Keberhasilan model ini tercermin dalam bagaimana negara-negara seperti Arab Saudi dan Kenya, yang secara historis merupakan sekutu dekat Barat, kini semakin terintegrasi dengan ekosistem teknologi dan infrastruktur China. Arab Saudi, misalnya, melihat teknologi AI dan infrastruktur digital China sebagai pilar penting bagi visi transformasi ekonomi “Vision 2030” mereka, meskipun tetap mempertahankan hubungan keamanan dengan Amerika Serikat.

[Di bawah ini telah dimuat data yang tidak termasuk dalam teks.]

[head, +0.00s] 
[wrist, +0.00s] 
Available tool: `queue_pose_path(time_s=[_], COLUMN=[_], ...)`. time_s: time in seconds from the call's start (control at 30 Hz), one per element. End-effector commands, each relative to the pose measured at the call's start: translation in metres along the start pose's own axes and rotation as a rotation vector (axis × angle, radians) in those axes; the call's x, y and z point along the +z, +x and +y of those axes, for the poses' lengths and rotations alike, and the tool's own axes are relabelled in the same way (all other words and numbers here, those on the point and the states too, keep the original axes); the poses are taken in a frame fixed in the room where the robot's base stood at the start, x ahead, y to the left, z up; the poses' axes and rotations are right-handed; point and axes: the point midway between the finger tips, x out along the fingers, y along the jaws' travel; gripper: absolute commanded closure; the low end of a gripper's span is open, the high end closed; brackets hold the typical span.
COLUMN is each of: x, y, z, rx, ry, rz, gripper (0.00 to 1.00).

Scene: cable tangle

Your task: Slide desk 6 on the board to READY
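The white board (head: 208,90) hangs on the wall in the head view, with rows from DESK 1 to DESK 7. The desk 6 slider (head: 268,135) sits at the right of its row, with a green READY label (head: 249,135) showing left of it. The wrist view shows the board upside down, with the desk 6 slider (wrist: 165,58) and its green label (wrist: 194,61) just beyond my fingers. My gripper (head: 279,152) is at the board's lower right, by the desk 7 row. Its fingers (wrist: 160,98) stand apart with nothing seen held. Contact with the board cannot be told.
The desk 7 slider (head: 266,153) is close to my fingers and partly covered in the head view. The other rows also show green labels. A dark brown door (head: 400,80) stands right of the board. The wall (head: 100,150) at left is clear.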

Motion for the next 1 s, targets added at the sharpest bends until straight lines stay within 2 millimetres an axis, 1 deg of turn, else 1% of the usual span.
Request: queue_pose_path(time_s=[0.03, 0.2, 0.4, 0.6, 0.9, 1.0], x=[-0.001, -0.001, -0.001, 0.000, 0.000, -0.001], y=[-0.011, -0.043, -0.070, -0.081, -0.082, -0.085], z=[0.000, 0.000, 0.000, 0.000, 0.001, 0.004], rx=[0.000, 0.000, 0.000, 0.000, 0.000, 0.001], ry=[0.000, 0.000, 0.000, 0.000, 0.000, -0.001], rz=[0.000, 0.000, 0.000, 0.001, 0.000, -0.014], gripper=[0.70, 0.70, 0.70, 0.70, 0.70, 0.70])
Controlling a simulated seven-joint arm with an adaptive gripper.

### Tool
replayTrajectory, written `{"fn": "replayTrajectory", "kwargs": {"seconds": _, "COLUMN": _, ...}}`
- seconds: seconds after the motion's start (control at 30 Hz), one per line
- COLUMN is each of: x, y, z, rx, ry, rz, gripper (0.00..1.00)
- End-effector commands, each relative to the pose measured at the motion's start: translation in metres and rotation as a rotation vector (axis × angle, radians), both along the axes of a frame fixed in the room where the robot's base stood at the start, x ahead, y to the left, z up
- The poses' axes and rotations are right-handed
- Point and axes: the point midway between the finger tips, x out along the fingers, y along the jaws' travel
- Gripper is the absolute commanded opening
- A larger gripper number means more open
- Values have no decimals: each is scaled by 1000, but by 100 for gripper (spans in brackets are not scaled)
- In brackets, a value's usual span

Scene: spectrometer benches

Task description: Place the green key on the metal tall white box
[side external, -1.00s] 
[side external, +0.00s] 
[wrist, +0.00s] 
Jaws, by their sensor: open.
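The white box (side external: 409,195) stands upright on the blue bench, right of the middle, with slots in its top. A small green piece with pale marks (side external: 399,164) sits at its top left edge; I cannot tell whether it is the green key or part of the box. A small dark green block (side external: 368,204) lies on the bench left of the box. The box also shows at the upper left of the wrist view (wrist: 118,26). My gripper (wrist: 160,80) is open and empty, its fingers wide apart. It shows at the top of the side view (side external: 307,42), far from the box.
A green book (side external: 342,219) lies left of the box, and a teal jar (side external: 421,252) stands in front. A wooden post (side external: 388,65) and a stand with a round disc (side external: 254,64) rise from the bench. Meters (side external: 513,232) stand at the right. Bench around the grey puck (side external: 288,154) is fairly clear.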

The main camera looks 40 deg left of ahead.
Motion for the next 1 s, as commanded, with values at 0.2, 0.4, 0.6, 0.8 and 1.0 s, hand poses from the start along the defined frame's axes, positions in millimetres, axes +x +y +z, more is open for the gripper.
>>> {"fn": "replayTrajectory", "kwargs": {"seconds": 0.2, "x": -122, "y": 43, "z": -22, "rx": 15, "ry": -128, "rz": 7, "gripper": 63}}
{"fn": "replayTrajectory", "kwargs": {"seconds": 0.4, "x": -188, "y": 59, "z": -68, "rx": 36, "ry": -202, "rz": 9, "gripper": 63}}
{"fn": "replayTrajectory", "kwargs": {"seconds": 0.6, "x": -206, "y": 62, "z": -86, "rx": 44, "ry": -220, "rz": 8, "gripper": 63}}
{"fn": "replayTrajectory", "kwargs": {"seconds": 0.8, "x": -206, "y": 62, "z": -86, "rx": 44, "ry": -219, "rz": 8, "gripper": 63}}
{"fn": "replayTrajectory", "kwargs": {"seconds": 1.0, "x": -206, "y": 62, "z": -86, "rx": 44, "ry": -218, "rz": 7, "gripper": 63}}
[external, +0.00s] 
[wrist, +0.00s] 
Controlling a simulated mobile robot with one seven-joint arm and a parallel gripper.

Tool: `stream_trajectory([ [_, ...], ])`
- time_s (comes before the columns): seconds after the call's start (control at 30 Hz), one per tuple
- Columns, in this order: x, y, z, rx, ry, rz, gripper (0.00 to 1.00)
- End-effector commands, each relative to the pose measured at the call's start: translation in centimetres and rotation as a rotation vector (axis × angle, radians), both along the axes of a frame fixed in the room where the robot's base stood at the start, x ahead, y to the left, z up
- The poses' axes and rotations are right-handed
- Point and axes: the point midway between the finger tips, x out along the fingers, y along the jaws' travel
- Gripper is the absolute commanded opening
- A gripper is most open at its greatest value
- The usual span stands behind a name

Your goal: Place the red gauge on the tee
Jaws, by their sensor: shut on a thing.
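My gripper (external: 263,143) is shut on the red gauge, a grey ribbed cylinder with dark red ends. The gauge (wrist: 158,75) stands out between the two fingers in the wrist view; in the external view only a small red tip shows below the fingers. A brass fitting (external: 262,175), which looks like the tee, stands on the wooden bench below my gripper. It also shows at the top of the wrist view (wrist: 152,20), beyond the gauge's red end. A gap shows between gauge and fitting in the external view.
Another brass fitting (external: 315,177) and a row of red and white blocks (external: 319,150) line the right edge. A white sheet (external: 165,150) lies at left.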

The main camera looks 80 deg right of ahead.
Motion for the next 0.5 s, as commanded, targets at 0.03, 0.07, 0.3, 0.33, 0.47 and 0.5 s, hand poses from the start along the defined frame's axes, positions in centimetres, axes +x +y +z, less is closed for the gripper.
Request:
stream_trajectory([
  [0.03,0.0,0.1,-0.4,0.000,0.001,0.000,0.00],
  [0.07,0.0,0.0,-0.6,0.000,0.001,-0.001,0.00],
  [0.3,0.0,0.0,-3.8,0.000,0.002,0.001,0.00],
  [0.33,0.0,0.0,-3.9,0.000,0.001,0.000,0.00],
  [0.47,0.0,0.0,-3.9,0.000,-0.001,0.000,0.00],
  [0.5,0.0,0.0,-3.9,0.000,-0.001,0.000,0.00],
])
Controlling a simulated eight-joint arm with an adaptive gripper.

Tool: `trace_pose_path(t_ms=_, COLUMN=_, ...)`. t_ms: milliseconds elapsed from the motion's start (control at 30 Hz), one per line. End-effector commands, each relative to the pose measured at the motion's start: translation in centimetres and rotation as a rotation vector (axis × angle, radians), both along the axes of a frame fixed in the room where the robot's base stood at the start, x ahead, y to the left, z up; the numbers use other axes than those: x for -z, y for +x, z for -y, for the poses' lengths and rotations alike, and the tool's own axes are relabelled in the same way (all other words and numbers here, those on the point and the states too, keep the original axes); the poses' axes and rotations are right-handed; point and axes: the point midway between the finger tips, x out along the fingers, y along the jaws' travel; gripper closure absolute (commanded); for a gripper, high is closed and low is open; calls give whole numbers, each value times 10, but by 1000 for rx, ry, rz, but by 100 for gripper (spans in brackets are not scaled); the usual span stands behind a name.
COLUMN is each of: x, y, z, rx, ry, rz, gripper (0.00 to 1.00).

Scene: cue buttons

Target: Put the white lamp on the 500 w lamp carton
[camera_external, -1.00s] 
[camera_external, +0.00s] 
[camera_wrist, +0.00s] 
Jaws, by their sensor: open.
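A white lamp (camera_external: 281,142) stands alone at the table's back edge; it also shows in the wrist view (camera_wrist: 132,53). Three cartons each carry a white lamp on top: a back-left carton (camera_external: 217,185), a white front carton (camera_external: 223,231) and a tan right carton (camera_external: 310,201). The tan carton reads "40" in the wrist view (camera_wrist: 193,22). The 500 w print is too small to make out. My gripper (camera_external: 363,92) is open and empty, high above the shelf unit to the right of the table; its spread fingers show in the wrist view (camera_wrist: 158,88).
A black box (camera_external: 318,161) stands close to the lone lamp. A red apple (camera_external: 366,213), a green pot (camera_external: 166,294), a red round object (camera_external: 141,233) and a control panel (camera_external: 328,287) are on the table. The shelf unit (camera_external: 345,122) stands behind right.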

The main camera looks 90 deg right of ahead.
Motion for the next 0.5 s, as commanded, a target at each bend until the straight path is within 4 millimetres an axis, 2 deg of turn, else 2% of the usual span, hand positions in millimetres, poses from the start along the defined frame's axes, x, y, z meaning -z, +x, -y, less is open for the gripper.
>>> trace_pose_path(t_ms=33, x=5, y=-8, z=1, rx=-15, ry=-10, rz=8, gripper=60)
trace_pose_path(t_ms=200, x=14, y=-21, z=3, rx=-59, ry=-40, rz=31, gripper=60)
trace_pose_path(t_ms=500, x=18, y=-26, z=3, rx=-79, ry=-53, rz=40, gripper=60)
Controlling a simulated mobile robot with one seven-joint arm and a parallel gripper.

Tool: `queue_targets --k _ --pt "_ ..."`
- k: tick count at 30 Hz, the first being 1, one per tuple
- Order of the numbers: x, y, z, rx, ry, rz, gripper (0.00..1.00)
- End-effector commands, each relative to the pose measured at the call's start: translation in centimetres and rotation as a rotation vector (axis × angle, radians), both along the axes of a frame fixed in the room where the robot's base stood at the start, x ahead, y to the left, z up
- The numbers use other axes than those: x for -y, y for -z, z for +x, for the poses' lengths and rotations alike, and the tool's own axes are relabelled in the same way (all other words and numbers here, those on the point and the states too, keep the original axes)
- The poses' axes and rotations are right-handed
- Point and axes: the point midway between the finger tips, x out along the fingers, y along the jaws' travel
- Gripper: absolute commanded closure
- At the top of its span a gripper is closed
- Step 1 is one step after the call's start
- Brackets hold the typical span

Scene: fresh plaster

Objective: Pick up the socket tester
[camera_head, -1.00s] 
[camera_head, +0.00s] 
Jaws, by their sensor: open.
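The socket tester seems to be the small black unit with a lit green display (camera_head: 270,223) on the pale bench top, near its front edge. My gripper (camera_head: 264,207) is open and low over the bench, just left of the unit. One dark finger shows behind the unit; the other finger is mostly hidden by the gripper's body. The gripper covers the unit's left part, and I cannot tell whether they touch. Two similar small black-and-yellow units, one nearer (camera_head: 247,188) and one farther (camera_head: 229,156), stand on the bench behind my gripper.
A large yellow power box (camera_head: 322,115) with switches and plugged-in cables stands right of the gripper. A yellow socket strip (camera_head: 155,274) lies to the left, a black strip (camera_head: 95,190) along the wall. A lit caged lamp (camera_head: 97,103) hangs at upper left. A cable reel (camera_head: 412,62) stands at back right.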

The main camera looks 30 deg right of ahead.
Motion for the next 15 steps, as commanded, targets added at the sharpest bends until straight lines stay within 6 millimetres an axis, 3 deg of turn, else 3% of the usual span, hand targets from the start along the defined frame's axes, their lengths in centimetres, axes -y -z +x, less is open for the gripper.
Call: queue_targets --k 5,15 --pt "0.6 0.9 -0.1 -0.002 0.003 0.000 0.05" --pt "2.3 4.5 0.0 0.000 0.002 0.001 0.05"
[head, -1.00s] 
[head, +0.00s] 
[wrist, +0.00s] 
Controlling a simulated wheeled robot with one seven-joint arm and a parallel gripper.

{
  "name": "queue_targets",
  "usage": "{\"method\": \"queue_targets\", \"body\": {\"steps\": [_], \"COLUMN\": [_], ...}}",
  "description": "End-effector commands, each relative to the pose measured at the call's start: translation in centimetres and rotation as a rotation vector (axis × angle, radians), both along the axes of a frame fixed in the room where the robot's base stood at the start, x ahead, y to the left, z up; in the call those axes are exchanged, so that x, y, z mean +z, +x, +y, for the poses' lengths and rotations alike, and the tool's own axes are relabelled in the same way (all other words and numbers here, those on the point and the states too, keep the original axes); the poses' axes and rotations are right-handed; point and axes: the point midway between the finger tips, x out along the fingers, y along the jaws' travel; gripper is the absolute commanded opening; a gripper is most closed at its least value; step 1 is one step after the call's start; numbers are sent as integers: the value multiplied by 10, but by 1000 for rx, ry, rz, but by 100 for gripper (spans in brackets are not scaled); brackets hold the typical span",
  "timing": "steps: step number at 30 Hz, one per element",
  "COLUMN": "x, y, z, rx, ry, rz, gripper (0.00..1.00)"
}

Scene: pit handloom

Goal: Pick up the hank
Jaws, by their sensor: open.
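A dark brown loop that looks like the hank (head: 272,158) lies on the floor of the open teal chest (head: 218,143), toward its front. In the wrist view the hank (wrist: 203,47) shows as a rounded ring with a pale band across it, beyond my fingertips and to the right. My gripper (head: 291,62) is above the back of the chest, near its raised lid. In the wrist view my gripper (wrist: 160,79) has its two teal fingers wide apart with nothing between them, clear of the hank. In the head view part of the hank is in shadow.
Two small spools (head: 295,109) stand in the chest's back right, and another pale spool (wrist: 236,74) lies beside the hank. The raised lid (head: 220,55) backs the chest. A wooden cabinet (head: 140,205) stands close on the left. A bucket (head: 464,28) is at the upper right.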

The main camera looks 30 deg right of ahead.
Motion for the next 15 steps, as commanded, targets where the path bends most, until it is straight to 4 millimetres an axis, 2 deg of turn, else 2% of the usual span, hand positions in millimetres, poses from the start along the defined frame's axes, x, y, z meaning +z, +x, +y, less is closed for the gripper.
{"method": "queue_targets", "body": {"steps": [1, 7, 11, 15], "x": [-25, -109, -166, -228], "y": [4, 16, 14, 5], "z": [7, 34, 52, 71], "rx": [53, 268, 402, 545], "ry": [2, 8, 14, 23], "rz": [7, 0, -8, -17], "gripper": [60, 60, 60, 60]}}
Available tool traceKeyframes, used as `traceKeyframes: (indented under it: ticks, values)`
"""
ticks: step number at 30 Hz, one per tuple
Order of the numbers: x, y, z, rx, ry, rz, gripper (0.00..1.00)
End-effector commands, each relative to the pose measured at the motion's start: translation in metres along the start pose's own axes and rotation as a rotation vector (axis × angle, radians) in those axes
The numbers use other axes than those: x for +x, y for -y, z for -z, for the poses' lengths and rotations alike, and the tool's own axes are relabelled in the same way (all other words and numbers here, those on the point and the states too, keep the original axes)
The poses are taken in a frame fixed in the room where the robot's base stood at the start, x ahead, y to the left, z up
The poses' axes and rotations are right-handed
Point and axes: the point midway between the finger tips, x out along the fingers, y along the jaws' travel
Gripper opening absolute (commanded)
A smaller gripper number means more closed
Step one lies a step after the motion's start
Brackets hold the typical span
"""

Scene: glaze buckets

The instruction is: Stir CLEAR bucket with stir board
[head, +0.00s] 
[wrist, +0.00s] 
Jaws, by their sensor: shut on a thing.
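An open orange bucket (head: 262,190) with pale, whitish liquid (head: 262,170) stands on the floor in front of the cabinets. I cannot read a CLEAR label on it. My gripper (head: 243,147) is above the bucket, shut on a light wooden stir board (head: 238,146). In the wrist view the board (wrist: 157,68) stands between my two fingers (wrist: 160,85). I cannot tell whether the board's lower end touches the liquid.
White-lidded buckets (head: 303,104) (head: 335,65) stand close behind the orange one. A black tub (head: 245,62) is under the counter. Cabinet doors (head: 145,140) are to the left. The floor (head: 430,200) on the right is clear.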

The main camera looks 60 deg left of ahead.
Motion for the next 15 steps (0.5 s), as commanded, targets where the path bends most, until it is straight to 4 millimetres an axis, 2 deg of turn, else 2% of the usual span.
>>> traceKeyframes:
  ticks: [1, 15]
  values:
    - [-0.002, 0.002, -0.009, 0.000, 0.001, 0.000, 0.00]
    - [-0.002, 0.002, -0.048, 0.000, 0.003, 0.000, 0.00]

Manuver Global Swing States: Navigasi Antara Dua Kutub

Di tengah persaingan blok ideologi ini, muncul sekelompok negara yang memiliki pengaruh disproporsional terhadap arah tatanan internasional masa depan, yang dikenal sebagai “Global Swing States.” Negara-negara ini—Brasil, India, Indonesia, Arab Saudi, Afrika Selatan, dan Turki—menolak untuk terjebak dalam keberpihakan kaku pada salah satu blok. Sebaliknya, mereka mengadopsi strategi “multi-alignment” atau multi-penyelarasan, di mana mereka mempertahankan hubungan simultan dengan Amerika Serikat, China, dan Rusia untuk memaksimalkan kepentingan nasional mereka sendiri.

Swing states ini bukan sekadar “penonton” yang pasif, melainkan pemain aktif yang berusaha mengubah aturan main internasional agar lebih sesuai dengan kebutuhan mereka. Mereka memiliki karakteristik sebagai pemimpin regional yang tindakannya memiliki dampak global, dan mereka cenderung bersikap reformis terhadap institusi internasional yang ada. Strategi mereka didasarkan pada otonomi strategis, di mana mereka menghindari aliansi militer permanen yang dapat membatasi kebebasan bertindak mereka di masa depan.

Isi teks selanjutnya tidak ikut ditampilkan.